**Information shown**:
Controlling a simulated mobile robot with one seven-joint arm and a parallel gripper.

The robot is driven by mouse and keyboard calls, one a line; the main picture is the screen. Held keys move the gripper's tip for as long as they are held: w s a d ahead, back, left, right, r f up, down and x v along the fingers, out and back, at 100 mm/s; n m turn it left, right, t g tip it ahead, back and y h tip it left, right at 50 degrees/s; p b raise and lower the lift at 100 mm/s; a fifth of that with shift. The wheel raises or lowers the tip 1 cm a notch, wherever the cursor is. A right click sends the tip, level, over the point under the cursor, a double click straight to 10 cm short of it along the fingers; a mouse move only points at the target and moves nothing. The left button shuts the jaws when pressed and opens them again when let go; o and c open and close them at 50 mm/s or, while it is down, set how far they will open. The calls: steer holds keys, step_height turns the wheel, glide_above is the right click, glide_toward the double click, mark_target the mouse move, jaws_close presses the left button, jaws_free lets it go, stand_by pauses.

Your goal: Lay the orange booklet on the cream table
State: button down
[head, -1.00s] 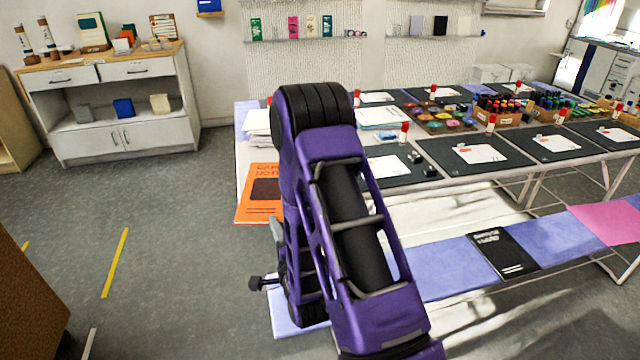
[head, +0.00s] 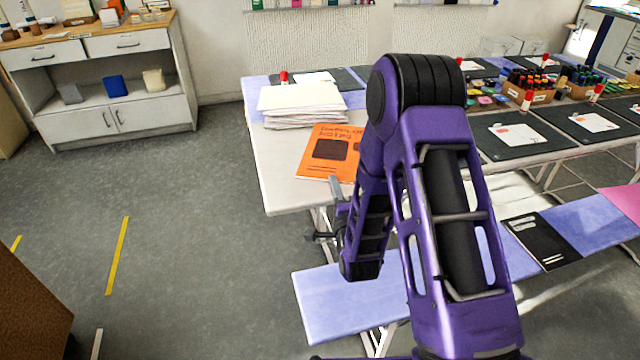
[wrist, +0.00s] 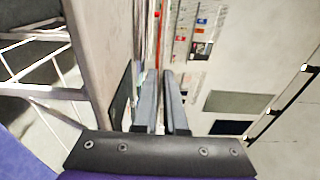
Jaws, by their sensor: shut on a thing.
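The orange booklet (head: 318,165) is flat over the near left part of the cream table (head: 278,178), its right part hidden behind my arm. My gripper (head: 337,188) is at the booklet's near edge, partly hidden by my arm. In the wrist view, my gripper (wrist: 164,75) has its two fingers close together, and a thin orange-red line beyond the tips looks like the booklet edge-on. The gripper is shut on the booklet. I cannot tell whether the booklet touches the tabletop or hangs just above it.
A stack of white paper (head: 300,103) stands just behind the booklet. Black mats (head: 508,137) and marker boxes (head: 528,95) fill the table to the right. A bench (head: 345,300) with a black booklet (head: 543,240) runs in front. The table's near left corner is bare.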

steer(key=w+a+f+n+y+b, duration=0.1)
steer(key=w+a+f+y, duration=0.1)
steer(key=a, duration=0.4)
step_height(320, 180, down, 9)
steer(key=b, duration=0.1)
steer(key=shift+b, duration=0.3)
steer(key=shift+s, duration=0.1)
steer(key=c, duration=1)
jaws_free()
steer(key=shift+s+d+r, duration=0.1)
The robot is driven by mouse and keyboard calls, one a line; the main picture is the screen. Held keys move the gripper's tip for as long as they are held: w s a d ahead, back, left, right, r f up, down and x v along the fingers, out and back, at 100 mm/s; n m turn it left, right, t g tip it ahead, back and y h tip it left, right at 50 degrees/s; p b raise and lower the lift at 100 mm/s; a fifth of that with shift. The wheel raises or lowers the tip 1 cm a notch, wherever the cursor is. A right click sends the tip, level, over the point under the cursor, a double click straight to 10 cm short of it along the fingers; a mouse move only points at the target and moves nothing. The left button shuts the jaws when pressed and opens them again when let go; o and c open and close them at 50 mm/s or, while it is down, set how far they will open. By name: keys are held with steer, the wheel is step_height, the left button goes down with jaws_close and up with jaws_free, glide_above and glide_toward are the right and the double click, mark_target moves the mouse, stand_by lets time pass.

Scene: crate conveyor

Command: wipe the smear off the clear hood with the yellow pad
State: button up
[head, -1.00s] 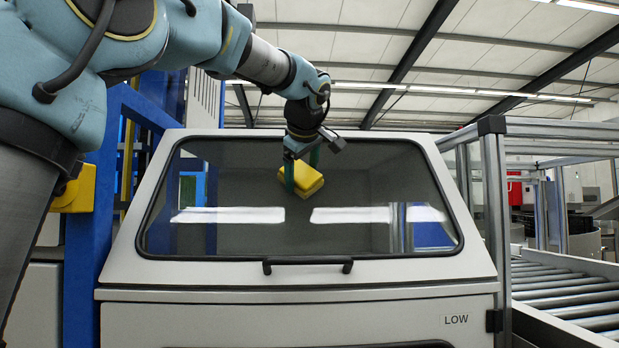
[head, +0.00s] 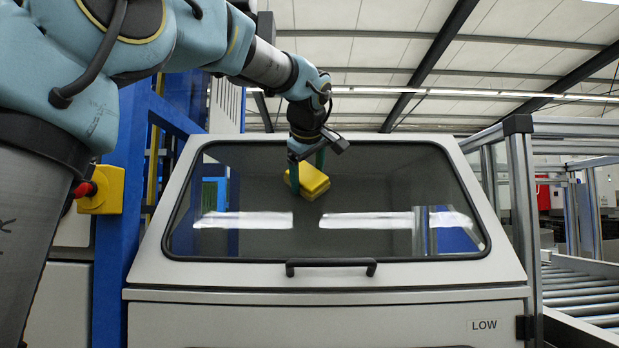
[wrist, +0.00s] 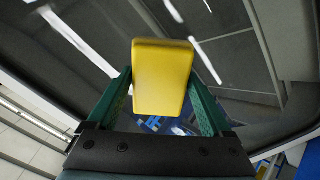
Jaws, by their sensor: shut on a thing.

**Exercise instructions**: Repeat each entry exactly as given; no pictures belong in the copy.

**Solution for this problem**:
Controlling a simulated mobile robot with one seven-joint arm and a parallel gripper.

The robot is driven by mouse and keyboard calls, one a line; the main picture is the screen. Held keys move the gripper's tip for as long as they are held: w s a d ahead, back, left, right, r f up, down and x v along the fingers, out and back, at 100 mm/s; n m turn it left, right, t g tip it ahead, back and y h tip it left, right at 50 degrees/s; p b raise and lower the lift at 100 mm/s; a fifth of that with shift. The wheel raises or lowers the tip 1 cm a notch, wherever the cursor is. A right click sends the tip, level, over the point under the cursor, a double click straight to 10 cm short of it along the fingers; a mouse move only points at the target and moves nothing. The left button shuts the jaws when pressed and opens them again when let go; o and c open and close them at 50 mm/s or, while it is down, set how far they will open. The calls: steer holds keys, step_height turns the wheel, glide_above is the right click, glide_toward the double click, mark_target the mouse move, jaws_close presses the left button, jaws_free lets it go, stand_by pauses.

Your goal: Lay the orange booklet on the cream table
State: button down
[head, -1.00s] 
[head, +0.00s] 
[wrist, +0.00s] 
Jaws, by their sensor: shut on a thing.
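The orange booklet (head: 318,165) is flat over the near left part of the cream table (head: 278,178), its right part hidden behind my arm. My gripper (head: 337,188) is at the booklet's near edge, partly hidden by my arm. In the wrist view, my gripper (wrist: 164,75) has its two fingers close together, and a thin orange-red line beyond the tips looks like the booklet edge-on. The gripper is shut on the booklet. I cannot tell whether the booklet touches the tabletop or hangs just above it.
A stack of white paper (head: 300,103) stands just behind the booklet. Black mats (head: 508,137) and marker boxes (head: 528,95) fill the table to the right. A bench (head: 345,300) with a black booklet (head: 543,240) runs in front. The table's near left corner is bare.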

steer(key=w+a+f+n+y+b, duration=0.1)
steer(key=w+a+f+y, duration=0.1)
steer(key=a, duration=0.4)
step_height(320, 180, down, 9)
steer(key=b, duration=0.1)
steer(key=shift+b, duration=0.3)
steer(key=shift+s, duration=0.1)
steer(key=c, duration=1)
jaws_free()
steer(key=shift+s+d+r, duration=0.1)
The robot is driven by mouse and keyboard calls, one a line; the main picture is the screen. Held keys move the gripper's tip for as long as they are held: w s a d ahead, back, left, right, r f up, down and x v along the fingers, out and back, at 100 mm/s; n m turn it left, right, t g tip it ahead, back and y h tip it left, right at 50 degrees/s; p b raise and lower the lift at 100 mm/s; a fifth of that with shift. The wheel raises or lowers the tip 1 cm a notch, wherever the cursor is. A right click sends the tip, level, over the point under the cursor, a double click straight to 10 cm short of it along the fingers; a mouse move only points at the target and moves nothing. The left button shuts the jaws when pressed and opens them again when let go; o and c open and close them at 50 mm/s or, while it is down, set how far they will open. By name: keys are held with steer, the wheel is step_height, the left button goes down with jaws_close and up with jaws_free, glide_above and glide_toward are the right and the double click, mark_target moves the mouse, stand_by lets time pass.

Scene: crate conveyor

Command: wipe the smear off the clear hood with the yellow pad
State: button up
[head, -1.00s] 
[head, +0.00s] 
[wrist, +0.00s] 
Jaws, by their sensor: shut on a thing.

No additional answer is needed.